### Exercise objective
For the material that follows, list every line containing the word "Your".

### Information shown
------------------------------------------------
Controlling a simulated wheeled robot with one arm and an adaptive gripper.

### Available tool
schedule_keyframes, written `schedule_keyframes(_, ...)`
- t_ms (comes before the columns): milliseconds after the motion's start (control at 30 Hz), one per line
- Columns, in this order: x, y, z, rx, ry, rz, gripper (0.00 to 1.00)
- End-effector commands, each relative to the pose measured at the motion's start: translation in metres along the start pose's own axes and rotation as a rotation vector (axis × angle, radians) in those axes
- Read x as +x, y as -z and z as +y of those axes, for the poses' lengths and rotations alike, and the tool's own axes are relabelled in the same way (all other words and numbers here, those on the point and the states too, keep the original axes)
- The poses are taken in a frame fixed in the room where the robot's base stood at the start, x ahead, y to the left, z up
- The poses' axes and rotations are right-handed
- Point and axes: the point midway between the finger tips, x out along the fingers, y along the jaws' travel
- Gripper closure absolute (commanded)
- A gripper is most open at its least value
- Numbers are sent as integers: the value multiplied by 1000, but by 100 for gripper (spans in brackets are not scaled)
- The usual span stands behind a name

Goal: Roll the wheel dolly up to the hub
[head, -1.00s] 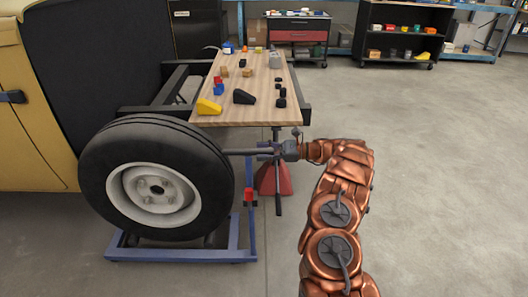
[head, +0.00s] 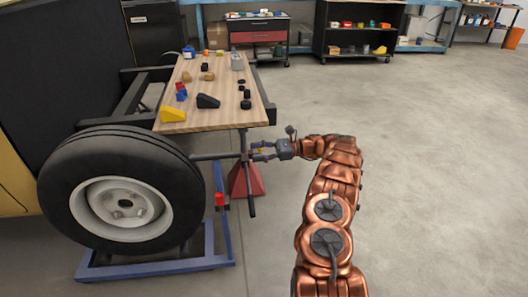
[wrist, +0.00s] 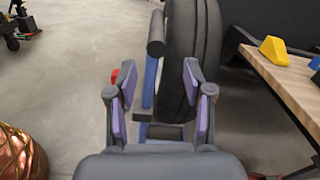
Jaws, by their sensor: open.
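The wheel dolly (head: 165,268) is a low blue frame with a blue post on its right side. A black-tyred wheel with a pale rim (head: 122,208) stands upright on it, beside the vehicle. A dark handle bar (head: 210,157) runs from the dolly toward my gripper; its end also shows in the wrist view (wrist: 156,40). My gripper (head: 258,151) is open and empty, at the right of the handle's end. In the wrist view, my spread fingers (wrist: 160,70) point toward the handle, which appears apart from them. The hub is not visible; the wheel may hide it.
A wooden bench top (head: 210,105) with chocks and small parts lies behind the handle. A red stand (head: 245,180) is under it. The yellow vehicle body (head: 15,180) is at left. The grey floor to the right is clear. Shelves line the back.

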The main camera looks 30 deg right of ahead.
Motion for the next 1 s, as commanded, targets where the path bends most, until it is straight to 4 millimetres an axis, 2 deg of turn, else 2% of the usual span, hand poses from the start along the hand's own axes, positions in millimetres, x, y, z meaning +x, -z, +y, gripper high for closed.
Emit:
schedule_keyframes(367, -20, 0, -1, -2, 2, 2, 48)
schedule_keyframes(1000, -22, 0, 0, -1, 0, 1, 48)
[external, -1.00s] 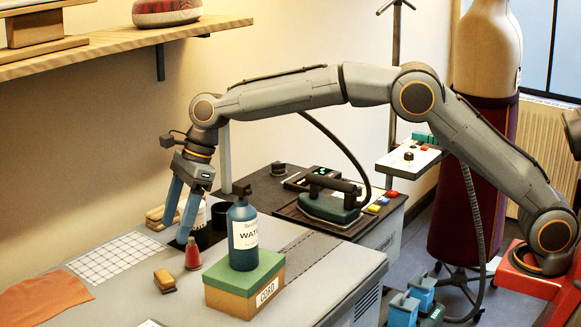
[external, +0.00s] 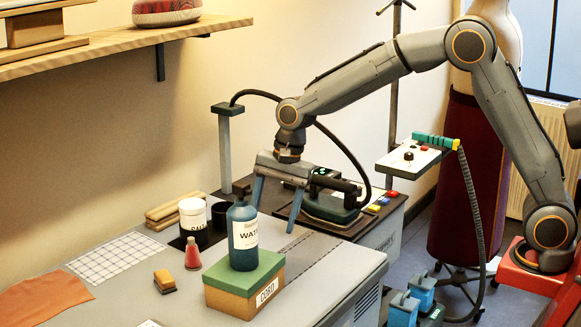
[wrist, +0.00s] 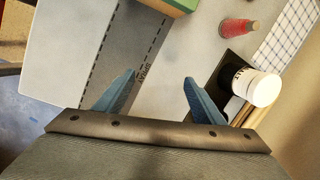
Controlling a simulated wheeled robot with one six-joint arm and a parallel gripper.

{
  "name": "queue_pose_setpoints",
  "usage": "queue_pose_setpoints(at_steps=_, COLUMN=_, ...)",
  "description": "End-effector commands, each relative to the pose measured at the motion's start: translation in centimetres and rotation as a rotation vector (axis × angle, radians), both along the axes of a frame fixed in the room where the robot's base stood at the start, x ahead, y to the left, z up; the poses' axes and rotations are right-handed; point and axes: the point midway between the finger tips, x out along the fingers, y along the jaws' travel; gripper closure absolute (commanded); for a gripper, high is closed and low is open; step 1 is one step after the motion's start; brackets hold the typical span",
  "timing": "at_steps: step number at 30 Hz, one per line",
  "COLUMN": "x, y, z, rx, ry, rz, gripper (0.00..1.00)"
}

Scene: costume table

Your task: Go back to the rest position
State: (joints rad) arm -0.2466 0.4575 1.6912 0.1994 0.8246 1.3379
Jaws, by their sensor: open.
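My gripper (external: 277,208) is open and empty. In the external view it hangs above the table, to the right of the blue water bottle (external: 243,255) and in front of the iron (external: 332,208). In the wrist view the two blue fingers (wrist: 160,80) are spread apart with only bare tabletop between them. A white-topped jar (external: 193,222) stands on a dark mat near the wall; it also shows in the wrist view (wrist: 262,88), to the right of the fingers.
The bottle stands on a green-lidded cord box (external: 245,292). A post (external: 225,150) rises behind the gripper. A shelf (external: 110,43) juts out upper left.

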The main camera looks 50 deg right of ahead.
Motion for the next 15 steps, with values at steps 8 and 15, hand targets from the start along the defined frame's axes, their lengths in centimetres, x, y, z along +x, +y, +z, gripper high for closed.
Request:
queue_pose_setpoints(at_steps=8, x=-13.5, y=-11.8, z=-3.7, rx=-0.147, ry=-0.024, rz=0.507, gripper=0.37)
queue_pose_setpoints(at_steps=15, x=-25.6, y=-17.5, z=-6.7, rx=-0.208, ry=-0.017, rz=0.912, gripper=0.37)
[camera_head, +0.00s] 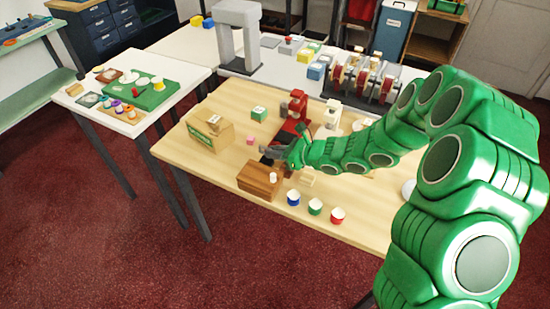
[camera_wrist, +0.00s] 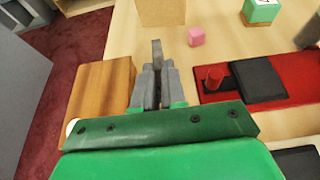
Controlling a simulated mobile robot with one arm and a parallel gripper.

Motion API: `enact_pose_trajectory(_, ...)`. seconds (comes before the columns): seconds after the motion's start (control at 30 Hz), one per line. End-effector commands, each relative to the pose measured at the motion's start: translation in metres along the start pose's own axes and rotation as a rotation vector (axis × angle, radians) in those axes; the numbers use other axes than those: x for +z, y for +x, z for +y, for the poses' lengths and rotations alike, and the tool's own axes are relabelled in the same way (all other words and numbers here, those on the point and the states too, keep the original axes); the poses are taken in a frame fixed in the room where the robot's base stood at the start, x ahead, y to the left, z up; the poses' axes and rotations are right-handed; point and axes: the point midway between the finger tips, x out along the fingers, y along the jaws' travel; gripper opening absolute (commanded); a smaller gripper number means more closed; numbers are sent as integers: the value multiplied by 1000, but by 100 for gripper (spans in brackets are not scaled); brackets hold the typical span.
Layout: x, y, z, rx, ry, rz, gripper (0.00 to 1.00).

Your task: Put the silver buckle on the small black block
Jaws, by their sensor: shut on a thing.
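My gripper (camera_head: 270,151) is low over the wooden table, next to a brown wooden block (camera_head: 260,180). In the wrist view its grey fingers (camera_wrist: 154,85) are closed on a thin grey upright piece (camera_wrist: 157,52). This looks like the silver buckle, seen edge-on and partly hidden by the fingers. A black block (camera_wrist: 258,80) lies on the red base to the right of the fingers, apart from them. A dark patch shows just below the gripper in the head view; I cannot tell whether it is the same block.
A red machine (camera_head: 296,108) stands behind the gripper. A pink cube (camera_wrist: 196,36), a green box (camera_head: 258,113) and a cardboard box (camera_head: 210,131) are nearby. Blue, green and red cups (camera_head: 315,206) line the front edge. Bare table lies left of the brown block.

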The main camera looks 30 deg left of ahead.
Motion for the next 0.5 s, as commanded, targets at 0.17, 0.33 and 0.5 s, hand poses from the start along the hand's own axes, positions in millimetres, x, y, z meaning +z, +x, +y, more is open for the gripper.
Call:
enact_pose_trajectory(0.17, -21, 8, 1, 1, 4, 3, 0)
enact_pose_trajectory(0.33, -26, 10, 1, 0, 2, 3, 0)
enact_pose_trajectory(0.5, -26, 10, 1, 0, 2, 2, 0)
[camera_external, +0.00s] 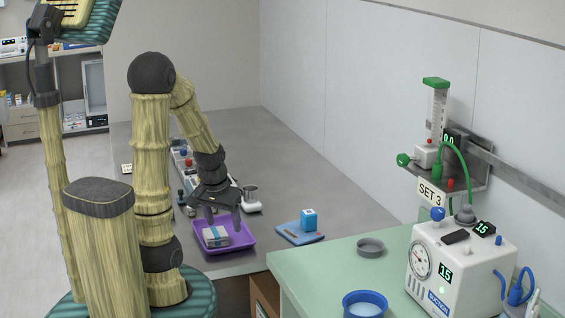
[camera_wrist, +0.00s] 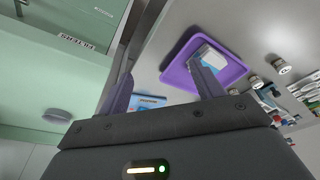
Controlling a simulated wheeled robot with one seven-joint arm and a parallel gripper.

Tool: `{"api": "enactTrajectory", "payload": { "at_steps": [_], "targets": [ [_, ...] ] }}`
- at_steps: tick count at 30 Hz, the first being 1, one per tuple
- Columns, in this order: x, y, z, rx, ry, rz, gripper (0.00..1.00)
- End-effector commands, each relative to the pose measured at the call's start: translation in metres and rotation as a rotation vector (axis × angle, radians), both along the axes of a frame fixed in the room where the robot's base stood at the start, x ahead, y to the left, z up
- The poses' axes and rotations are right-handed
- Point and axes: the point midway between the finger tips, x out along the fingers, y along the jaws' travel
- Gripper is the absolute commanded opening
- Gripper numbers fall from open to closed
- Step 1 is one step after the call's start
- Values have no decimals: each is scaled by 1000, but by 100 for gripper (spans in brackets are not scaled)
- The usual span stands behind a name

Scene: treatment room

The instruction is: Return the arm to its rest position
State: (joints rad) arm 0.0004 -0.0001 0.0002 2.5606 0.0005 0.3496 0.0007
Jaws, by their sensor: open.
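My gripper (camera_external: 223,218) is at the end of my bent arm, pointing down over the purple tray (camera_external: 247,245) on the grey counter. In the wrist view its two fingers (camera_wrist: 160,85) are spread wide with nothing between them. A blue-and-white box (camera_external: 215,237) lies in the tray, close to one finger; I cannot tell whether they touch. The purple tray also shows in the wrist view (camera_wrist: 233,70), with the box partly hidden behind the right finger.
A blue box (camera_external: 309,220) stands on a blue pad (camera_external: 291,233) right of the tray. Several small items line the grey counter's left side.

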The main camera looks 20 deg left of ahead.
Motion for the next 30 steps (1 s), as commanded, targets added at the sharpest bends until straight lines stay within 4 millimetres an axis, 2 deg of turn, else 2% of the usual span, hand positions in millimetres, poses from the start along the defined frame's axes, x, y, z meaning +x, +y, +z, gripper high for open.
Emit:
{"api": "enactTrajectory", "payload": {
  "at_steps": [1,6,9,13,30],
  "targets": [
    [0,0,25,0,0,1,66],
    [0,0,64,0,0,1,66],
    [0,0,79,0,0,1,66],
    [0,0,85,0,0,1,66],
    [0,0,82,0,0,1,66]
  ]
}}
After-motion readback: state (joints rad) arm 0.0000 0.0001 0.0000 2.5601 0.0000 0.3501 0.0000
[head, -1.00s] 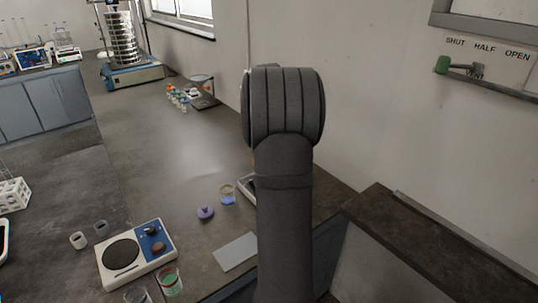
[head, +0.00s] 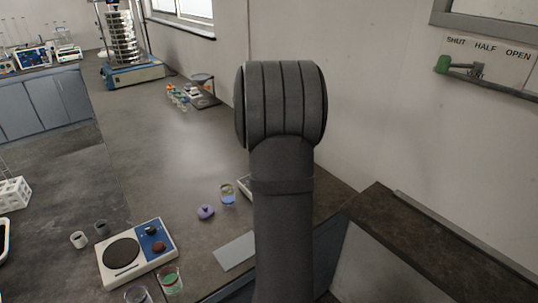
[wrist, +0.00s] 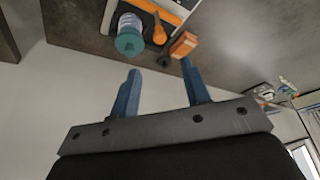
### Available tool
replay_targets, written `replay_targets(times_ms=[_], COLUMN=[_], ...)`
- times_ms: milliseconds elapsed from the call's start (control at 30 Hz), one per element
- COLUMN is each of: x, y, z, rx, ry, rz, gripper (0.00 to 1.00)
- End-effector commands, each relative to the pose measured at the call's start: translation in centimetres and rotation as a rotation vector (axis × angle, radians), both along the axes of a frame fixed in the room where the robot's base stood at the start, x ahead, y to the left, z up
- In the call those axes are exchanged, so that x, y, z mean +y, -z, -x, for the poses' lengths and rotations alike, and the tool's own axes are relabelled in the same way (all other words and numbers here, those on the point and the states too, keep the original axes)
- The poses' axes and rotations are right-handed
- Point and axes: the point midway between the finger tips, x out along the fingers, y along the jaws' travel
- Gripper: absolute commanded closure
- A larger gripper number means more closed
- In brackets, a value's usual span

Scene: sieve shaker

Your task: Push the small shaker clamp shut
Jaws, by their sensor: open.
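In the wrist view my gripper (wrist: 160,70) is open, its two blue fingers apart with nothing between them. Just beyond the fingertips is a pale-edged device (wrist: 177,16) with a teal-capped jar (wrist: 130,36), an orange lever-like part (wrist: 159,30) and an orange block (wrist: 183,45). The block is close to one fingertip; I cannot tell whether they touch. I cannot tell for certain which part is the small shaker clamp. In the head view my arm hides the gripper and most of a pale device (head: 244,187) beside it.
A tall sieve stack on a blue base (head: 133,74) stands at the far left of the bench. A white hotplate-like unit (head: 137,252), beakers (head: 170,280) and a purple lidded item (head: 206,212) stand nearer. The mid-bench (head: 180,150) is clear. A wall lever (head: 442,64) is at right.

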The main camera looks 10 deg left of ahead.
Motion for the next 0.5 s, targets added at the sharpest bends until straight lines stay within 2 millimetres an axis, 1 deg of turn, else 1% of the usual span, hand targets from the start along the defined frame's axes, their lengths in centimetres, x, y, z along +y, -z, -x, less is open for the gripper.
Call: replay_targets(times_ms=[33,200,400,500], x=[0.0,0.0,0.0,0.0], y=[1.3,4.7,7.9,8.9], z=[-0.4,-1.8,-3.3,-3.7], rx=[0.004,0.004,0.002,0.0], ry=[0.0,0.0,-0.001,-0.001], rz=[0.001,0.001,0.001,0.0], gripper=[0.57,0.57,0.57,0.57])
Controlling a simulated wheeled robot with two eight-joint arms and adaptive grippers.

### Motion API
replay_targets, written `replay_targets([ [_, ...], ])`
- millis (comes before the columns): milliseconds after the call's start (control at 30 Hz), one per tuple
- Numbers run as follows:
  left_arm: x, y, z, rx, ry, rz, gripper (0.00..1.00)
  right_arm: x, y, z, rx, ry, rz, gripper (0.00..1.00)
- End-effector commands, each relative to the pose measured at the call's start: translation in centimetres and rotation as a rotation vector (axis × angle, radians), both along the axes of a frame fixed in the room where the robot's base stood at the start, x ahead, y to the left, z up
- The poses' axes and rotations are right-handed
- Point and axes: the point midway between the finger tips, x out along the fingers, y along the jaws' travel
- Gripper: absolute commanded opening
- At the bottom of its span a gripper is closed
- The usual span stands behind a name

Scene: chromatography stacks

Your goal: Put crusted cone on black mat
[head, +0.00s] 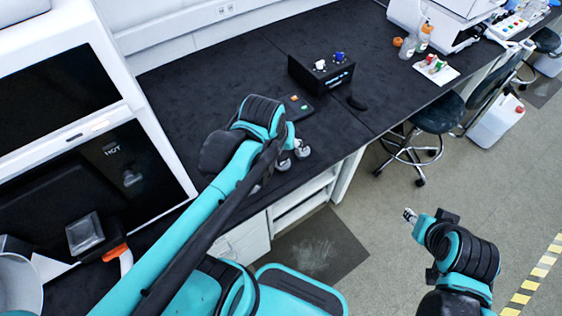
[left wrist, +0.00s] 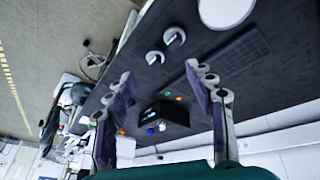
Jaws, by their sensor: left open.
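No thing shows clearly as a crusted cone. Two small grey round pieces, one (left wrist: 174,37) and another (left wrist: 154,57), sit near the bench's front edge in the left wrist view; their shape is too small to tell. A dark ribbed rectangle (left wrist: 232,65) lies flat on the bench and may be the black mat; my left arm seems to hide it in the head view. My left gripper (left wrist: 160,78) is open over the bench with nothing seen between its fingers. My right gripper (head: 428,216) is over the floor, its opening unclear.
A white disc (left wrist: 225,10) is cut off at the wrist view's top. A stool (head: 437,113) stands at the bench front.

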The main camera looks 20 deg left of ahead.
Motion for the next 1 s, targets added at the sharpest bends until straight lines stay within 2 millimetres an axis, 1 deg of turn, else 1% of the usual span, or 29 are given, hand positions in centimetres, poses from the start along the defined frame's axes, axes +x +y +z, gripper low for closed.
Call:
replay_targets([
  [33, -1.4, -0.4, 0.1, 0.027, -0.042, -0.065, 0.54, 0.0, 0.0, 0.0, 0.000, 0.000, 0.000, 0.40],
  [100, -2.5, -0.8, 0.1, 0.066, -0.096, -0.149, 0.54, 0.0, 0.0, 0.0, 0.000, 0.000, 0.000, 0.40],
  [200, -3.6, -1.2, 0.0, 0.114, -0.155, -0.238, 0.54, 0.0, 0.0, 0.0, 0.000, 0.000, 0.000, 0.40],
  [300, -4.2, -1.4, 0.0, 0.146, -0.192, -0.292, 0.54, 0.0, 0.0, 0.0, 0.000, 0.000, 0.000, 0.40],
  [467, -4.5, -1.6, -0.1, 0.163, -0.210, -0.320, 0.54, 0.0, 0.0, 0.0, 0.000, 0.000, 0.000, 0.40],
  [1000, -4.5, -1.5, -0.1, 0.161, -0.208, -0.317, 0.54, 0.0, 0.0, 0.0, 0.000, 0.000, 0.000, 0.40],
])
------------------------------------------------
### Expected answer
Your task: Go back to the rest position
Your task: Put the silver buckle on the small black block
Your task: Push the small shaker clamp shut
Your goal: Put crusted cone on black mat

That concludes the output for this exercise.